Posted by on Mar 6, 2018 in Uncategorized | 0 comments

The notion of energy efficiency as an energy resource is now widely accepted. Indeed, since the widespread Demand Side Management programs of the 1970’s, these “Negawatts” (a term coined by Amory Lovins) have been quantified in financial terms and compared with supply-side infrastructure investments and shown in most cases to deliver the lowest cost per unit of energy (LCOE), as well a significant environmental benefits such as lower carbon emissions.

Thus it is with some alarm that I have read this morning that elements within the European Council are resisting formally prioritizing efficiency measures in the EU Energy Strategy. For those unfamiliar with how the EU works, here is a simplifcation

  • The Council represents the nation states in the EU and it sets the overall policies and goals
  • The Commission is the EU’s civil service and takes the Councils mandate to draft legislation
  • The legislation is approved by the Parliament and the Council and becomes EU law
  • Nation states then implement the laws and if they do not they can be challenged in the European Court of Justice

According to a report by EUObserver, some member states – through the Council –  are resisting the notion that energy efficiency should be considered a priority. Their argument is that of “subsidiarity”, which is the principle that the EU should not bring in rules and regulations which should more properly be dealt with at a National level. On the one hand we have the Commission and Parliament both proposing that energy efficiency is a core priority – an “energy efficiency first” approach – and on the other hand we have some elements in the Council who want to let member states determine their own priorities (with the suggestion that this is intended to favor new generation from gas plants).

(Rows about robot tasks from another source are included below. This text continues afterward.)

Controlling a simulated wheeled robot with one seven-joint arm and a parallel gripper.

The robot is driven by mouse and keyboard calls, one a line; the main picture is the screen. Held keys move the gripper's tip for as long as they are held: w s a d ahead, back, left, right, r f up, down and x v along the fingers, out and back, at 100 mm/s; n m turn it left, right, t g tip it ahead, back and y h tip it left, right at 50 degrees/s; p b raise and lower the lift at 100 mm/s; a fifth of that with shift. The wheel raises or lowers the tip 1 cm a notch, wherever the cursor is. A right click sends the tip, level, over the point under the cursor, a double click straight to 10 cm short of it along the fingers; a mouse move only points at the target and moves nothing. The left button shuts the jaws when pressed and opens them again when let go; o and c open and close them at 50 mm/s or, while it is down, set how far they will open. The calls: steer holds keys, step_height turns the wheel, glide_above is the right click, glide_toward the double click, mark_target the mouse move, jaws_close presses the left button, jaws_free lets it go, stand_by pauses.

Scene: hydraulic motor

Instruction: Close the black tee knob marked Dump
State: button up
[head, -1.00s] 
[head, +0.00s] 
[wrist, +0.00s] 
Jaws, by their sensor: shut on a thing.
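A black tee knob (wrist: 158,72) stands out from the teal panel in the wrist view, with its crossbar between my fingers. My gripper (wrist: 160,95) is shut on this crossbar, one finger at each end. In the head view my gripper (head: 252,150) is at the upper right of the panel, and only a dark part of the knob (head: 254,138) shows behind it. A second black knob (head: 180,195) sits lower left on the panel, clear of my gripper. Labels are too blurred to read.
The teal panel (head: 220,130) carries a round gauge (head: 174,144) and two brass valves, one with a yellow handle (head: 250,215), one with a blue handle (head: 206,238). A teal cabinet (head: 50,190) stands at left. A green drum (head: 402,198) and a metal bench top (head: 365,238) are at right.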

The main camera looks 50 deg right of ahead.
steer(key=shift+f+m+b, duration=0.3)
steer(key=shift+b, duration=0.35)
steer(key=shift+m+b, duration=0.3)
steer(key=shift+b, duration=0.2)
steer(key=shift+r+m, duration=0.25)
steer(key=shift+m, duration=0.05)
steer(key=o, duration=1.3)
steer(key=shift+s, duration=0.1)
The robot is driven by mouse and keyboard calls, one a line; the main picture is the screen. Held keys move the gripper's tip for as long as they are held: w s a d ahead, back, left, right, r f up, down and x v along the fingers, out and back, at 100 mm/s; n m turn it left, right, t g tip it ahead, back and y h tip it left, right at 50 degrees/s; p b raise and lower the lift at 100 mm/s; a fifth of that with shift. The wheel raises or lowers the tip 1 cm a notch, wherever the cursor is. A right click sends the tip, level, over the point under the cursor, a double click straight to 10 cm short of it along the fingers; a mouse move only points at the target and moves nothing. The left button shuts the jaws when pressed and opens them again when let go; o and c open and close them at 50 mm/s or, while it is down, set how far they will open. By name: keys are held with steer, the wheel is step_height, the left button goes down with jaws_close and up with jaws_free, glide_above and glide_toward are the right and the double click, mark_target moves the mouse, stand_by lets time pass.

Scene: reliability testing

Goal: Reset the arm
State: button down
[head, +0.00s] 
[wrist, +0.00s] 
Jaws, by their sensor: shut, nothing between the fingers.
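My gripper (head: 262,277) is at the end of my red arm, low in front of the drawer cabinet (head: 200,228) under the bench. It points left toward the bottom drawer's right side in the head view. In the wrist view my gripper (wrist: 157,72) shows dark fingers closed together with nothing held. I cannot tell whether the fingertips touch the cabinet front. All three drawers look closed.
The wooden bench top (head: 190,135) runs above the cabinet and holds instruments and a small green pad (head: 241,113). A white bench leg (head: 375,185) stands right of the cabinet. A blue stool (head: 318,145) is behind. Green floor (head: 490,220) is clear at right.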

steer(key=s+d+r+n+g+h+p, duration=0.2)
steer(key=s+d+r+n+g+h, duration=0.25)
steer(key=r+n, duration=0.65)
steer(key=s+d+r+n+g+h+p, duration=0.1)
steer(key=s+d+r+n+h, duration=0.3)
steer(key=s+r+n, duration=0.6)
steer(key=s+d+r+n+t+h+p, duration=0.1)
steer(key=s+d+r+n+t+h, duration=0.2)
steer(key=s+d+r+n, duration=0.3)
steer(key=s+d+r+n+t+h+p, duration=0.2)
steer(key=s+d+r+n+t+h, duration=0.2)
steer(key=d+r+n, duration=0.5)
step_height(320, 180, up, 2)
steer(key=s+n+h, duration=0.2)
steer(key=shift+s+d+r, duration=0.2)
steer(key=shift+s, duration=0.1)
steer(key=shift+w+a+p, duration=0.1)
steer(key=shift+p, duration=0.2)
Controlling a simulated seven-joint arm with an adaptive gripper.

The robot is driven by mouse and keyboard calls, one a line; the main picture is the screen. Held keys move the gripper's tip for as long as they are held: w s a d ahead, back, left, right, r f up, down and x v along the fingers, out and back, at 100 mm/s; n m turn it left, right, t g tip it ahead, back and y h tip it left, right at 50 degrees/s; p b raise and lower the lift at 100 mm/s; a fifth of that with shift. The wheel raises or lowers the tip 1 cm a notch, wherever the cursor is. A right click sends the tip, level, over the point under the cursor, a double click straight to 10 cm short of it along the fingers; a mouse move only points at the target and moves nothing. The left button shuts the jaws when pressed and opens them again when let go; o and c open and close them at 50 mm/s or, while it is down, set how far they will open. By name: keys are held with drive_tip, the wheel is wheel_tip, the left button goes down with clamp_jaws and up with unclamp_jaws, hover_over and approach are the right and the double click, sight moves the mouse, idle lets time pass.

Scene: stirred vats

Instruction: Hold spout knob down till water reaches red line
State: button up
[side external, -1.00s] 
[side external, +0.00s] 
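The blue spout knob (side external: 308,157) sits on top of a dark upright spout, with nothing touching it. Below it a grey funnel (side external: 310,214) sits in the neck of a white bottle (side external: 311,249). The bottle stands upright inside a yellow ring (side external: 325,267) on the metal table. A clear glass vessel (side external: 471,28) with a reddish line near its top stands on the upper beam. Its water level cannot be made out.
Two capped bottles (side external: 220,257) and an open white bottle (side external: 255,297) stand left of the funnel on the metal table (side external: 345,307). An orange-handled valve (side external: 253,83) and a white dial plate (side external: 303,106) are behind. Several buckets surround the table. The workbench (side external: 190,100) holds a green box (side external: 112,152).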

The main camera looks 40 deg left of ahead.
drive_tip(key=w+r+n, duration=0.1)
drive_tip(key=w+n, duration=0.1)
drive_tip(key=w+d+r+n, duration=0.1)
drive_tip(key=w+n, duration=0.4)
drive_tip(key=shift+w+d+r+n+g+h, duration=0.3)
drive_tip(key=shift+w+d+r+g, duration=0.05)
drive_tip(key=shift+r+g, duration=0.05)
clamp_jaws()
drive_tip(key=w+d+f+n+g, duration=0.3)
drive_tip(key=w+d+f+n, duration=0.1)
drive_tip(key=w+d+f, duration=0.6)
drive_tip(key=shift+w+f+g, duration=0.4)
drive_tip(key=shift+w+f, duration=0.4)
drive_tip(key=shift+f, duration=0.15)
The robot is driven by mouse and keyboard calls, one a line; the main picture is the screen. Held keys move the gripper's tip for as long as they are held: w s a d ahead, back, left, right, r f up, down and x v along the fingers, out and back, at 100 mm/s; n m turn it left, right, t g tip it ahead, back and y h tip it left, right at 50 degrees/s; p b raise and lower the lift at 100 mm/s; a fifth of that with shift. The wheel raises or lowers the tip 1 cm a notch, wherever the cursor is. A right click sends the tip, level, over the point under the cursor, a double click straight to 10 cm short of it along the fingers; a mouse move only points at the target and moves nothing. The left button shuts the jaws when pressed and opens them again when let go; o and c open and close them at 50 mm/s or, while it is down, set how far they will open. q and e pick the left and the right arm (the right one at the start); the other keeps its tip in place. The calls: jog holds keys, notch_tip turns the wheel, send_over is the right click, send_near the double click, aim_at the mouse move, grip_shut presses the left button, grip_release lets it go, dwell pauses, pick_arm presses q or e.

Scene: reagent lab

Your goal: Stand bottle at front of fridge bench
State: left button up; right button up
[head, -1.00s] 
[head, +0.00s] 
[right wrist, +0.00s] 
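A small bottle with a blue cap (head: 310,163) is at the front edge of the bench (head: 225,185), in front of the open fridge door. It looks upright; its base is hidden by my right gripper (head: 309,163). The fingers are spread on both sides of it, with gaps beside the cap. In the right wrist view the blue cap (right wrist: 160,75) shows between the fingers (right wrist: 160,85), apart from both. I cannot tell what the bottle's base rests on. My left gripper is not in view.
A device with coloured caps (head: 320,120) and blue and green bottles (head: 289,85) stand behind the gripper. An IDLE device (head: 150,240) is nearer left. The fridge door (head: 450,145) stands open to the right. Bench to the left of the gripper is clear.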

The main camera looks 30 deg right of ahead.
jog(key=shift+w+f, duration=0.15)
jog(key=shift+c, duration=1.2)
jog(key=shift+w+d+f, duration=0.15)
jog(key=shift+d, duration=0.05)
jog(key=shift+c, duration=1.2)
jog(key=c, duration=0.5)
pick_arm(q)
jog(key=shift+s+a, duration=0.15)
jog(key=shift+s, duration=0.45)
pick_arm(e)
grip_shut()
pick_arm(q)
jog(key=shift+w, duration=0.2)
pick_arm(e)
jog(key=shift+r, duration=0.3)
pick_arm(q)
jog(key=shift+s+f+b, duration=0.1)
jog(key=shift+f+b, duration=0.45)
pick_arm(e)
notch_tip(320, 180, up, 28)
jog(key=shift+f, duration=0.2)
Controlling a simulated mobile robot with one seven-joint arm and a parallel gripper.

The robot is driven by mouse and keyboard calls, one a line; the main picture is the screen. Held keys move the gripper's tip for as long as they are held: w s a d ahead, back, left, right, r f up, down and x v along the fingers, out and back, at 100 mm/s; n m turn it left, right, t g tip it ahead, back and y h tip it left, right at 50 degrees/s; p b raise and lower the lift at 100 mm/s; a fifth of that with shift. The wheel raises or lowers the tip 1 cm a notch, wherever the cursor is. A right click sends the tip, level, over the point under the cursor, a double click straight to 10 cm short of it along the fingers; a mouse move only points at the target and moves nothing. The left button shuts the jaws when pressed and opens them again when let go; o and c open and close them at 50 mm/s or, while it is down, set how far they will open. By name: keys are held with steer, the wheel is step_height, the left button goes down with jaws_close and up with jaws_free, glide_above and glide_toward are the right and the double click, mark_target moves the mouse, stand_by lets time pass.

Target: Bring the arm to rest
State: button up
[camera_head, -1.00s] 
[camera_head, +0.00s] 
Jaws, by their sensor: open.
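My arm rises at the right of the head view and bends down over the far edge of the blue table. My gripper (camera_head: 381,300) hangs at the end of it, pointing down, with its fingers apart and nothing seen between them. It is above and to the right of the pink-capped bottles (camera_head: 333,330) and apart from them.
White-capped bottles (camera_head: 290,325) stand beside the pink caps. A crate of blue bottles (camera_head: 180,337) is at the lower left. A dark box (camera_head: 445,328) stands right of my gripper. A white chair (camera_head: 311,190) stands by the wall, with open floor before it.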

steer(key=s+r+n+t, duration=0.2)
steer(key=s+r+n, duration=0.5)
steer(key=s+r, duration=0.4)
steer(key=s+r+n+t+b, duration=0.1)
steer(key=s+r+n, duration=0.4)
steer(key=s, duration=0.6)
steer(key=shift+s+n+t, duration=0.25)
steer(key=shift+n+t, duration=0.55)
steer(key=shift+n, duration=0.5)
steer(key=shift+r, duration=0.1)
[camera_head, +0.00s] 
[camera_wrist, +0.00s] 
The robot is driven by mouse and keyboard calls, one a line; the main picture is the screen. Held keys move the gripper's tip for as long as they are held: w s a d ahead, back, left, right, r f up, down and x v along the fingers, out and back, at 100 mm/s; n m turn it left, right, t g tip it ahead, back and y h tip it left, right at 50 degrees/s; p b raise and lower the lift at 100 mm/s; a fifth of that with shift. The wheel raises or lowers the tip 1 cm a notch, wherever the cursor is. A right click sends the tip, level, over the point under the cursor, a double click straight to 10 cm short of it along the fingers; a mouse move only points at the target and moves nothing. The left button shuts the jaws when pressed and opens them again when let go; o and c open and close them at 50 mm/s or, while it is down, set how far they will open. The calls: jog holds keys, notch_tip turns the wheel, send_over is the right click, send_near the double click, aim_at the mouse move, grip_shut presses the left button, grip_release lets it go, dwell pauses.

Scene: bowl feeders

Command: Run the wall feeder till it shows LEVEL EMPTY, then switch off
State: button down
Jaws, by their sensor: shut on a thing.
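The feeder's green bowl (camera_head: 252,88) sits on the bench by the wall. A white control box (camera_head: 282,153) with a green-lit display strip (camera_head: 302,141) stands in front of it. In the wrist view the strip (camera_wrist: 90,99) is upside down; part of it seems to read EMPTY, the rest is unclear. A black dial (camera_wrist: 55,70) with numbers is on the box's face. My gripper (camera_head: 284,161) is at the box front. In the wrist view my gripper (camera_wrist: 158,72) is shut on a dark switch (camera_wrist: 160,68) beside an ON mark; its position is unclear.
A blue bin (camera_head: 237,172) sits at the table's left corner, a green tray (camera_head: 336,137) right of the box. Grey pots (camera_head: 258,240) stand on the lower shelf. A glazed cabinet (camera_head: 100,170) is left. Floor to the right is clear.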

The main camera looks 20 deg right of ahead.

Subsidiarity is a valid concept. Given, however, that the CO2 and other pollutants produced from energy generation do not respect borders, it is questionable whether this principle should apply in this case.  Friends of the Earth have suggested that the objection to prioritizing efficiency is coming from Bulgaria – which currently holds the rotating Chair of the Council and so has great influence in drawing up the response of the Council. This is very troubling as the environment minister of Bulgaria is reported to be a denier of climate-change.

It is essential that we do not give a veto to countries and politicians whose agenda is harmful to the interests of the people of Europe or, indeed, the people in their own nations. Let us hope that the other elements of the triumvirate (the Parliament and Commission) as well as those nations in the Council who recognize climate change to be the existential threat that it is – and understand that efficiency is the obvious first response – can prevail in this argument.

As with all such decisions the more visible and open they are the more we citizens and stakeholders can bring to bear our views. Please share this post to help spread the message.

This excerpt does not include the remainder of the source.